● **Problem to solve**:
Nothing in the data should change when you return it, but leave the pictures out.

● **Data extract**:
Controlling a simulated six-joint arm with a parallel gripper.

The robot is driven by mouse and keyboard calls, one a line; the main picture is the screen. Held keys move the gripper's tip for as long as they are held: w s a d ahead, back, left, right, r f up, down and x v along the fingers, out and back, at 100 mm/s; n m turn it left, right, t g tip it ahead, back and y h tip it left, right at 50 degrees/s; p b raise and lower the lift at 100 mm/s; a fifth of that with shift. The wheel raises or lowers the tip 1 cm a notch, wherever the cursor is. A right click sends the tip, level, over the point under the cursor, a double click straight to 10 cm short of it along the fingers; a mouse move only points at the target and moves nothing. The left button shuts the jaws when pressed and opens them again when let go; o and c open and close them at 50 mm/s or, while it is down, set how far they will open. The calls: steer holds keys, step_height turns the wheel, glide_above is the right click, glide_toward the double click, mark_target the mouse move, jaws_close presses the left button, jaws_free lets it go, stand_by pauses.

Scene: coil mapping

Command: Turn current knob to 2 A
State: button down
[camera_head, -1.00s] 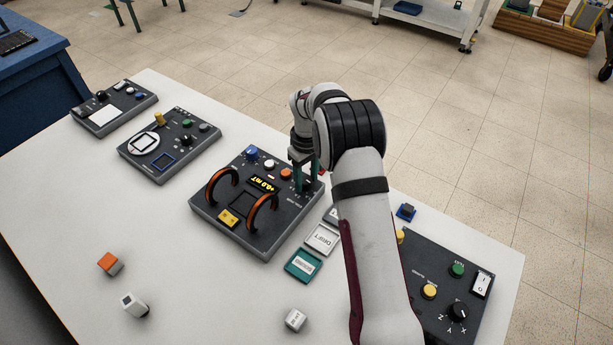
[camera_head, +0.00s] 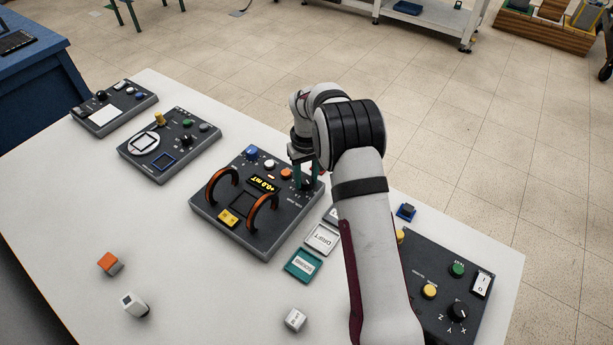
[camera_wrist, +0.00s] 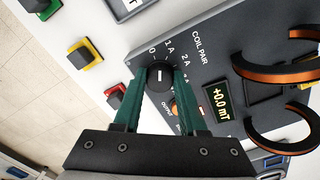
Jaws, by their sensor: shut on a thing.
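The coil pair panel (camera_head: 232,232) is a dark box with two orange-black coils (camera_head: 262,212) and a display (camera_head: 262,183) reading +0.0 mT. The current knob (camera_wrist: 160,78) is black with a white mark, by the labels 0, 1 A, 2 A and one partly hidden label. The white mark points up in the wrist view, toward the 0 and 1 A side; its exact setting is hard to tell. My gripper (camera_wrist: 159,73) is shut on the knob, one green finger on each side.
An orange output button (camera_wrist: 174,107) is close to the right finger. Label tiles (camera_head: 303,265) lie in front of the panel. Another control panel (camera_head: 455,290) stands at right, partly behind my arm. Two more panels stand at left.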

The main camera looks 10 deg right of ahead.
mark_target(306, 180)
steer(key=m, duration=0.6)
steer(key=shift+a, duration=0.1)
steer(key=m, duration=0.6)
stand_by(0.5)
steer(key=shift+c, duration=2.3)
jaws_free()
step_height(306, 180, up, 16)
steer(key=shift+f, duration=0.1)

● **Right answer**:
Controlling a simulated six-joint arm with a parallel gripper.

The robot is driven by mouse and keyboard calls, one a line; the main picture is the screen. Held keys move the gripper's tip for as long as they are held: w s a d ahead, back, left, right, r f up, down and x v along the fingers, out and back, at 100 mm/s; n m turn it left, right, t g tip it ahead, back and y h tip it left, right at 50 degrees/s; p b raise and lower the lift at 100 mm/s; a fifth of that with shift. The wheel raises or lowers the tip 1 cm a notch, wherever the cursor is. A right click sends the tip, level, over the point under the cursor, a double click straight to 10 cm short of it along the fingers; a mouse move only points at the target and moves nothing. The left button shuts the jaws when pressed and opens them again when let go; o and c open and close them at 50 mm/s or, while it is down, set how far they will open. The calls: steer holds keys, step_height turns the wheel, glide_above is the right click, glide_toward the double click, mark_target the mouse move, jaws_close presses the left button, jaws_free lets it go, stand_by pauses.

Scene: coil mapping

Command: Turn current knob to 2 A
State: button down
[camera_head, -1.00s] 
[camera_head, +0.00s] 
[camera_wrist, +0.00s] 
Jaws, by their sensor: shut on a thing.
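The coil pair panel (camera_head: 232,232) is a dark box with two orange-black coils (camera_head: 262,212) and a display (camera_head: 262,183) reading +0.0 mT. The current knob (camera_wrist: 160,78) is black with a white mark, by the labels 0, 1 A, 2 A and one partly hidden label. The white mark points up in the wrist view, toward the 0 and 1 A side; its exact setting is hard to tell. My gripper (camera_wrist: 159,73) is shut on the knob, one green finger on each side.
An orange output button (camera_wrist: 174,107) is close to the right finger. Label tiles (camera_head: 303,265) lie in front of the panel. Another control panel (camera_head: 455,290) stands at right, partly behind my arm. Two more panels stand at left.

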The main camera looks 10 deg right of ahead.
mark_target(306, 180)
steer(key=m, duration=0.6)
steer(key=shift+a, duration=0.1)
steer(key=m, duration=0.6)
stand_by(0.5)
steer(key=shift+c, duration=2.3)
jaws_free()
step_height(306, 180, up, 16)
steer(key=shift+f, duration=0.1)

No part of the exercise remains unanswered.